Retype only the lines from the top of the records to the line with "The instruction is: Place", including that line but none of the pictures.

-*-

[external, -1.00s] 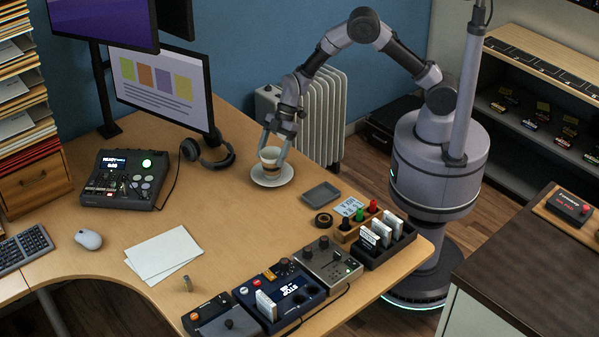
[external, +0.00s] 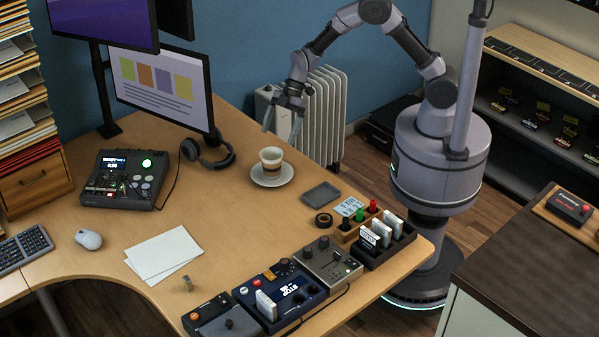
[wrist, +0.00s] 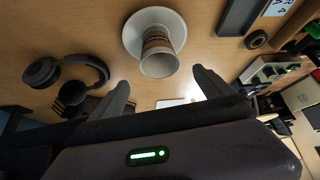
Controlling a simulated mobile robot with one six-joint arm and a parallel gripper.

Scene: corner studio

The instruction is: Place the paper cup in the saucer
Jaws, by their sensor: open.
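The paper cup (external: 271,159), white with a brown band, stands upright in the white saucer (external: 272,184) on the desk near the back edge. In the wrist view the cup (wrist: 158,60) also shows within the saucer (wrist: 179,24), seen from above. My gripper (external: 282,127) is open and empty, above the cup and apart from it. In the wrist view my gripper (wrist: 160,90) shows its two fingers spread wide, with nothing between them touching.
Headphones (external: 208,153) lie left of the saucer, by the monitor (external: 160,85). A small grey tray (external: 321,194) and a black tape roll (external: 323,220) lie to its right. Papers (external: 163,253) lie toward the front. A white radiator (external: 318,115) stands behind the desk.

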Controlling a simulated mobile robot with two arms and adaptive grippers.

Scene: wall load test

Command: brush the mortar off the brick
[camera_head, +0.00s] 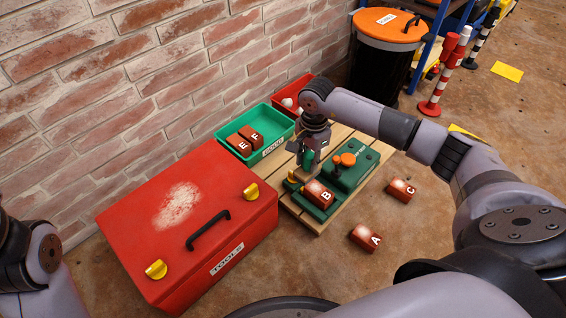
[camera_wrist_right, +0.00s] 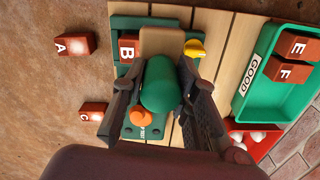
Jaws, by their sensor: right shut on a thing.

-*-

### PROBLEM SOLUTION:
[external, -1.00s] 
[external, +0.00s] 
[wrist, +0.00s] 
Controlling a simulated mobile robot with one six-joint arm and a parallel gripper.

Scene: corner studio

The instruction is: Place the paper cup in the saucer

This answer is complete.